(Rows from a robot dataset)
================================

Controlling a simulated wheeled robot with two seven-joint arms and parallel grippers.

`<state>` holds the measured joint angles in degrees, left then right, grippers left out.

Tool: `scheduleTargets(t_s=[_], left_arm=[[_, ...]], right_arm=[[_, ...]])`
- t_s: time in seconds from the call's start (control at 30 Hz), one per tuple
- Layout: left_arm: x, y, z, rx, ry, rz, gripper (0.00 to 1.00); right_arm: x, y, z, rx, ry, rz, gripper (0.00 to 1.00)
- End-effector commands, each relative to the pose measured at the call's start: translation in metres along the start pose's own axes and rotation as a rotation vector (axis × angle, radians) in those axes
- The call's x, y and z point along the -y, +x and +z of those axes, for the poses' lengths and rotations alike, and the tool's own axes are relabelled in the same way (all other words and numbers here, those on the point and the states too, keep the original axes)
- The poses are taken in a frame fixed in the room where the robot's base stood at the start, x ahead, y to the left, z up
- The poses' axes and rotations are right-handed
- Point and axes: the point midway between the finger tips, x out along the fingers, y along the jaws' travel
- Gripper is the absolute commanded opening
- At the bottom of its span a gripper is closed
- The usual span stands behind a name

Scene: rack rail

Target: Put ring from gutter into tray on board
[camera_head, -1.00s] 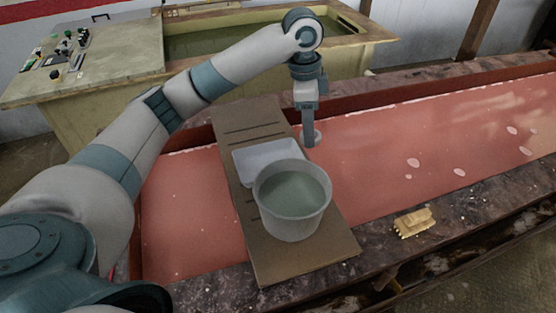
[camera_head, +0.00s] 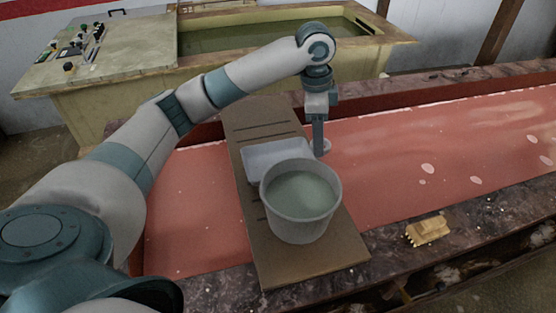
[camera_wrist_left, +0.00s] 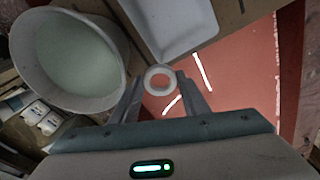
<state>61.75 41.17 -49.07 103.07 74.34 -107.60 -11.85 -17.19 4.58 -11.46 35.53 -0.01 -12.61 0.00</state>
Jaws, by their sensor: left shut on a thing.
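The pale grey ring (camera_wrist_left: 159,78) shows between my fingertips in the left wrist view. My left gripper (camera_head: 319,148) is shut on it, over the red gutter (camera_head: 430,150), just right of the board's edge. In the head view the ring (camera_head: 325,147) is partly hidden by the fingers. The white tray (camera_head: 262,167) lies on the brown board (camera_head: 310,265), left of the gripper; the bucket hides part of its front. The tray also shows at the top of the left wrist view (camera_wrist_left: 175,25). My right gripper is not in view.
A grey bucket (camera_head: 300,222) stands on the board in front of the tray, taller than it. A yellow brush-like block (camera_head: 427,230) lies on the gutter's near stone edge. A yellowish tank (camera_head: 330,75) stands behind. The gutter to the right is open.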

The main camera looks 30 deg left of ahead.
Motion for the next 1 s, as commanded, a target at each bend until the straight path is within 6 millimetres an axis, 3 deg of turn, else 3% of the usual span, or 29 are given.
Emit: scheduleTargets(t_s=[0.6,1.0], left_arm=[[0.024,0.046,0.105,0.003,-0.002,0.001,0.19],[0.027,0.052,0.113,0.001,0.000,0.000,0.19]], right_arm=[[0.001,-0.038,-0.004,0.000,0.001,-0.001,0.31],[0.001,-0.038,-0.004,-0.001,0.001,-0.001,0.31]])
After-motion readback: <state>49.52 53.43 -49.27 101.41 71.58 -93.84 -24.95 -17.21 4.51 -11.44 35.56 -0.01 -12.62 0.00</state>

================================

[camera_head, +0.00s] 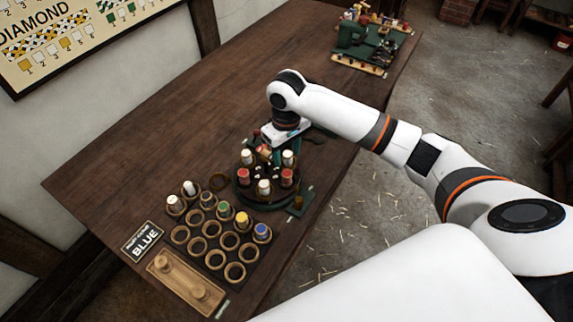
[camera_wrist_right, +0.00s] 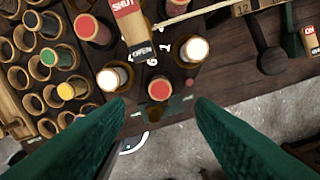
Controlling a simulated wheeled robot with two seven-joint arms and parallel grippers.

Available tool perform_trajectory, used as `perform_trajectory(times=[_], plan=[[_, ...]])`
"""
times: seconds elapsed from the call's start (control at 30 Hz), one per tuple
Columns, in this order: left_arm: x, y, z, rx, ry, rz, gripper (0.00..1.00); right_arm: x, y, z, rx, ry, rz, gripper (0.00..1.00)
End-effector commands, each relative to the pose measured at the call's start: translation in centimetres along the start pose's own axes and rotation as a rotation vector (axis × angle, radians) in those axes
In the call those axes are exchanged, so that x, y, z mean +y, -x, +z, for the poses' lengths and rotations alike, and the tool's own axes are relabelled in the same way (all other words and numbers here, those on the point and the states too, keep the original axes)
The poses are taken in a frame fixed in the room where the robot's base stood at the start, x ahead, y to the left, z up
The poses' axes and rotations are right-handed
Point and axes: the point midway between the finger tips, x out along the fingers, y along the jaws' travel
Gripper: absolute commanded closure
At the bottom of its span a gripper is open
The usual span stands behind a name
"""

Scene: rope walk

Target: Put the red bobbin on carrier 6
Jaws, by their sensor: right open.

================================

**Problem description**
Pick out each line containing "absolute" and report it.

**Complete answer**
- Gripper is the absolute commanded opening
Gripper: absolute commanded closure

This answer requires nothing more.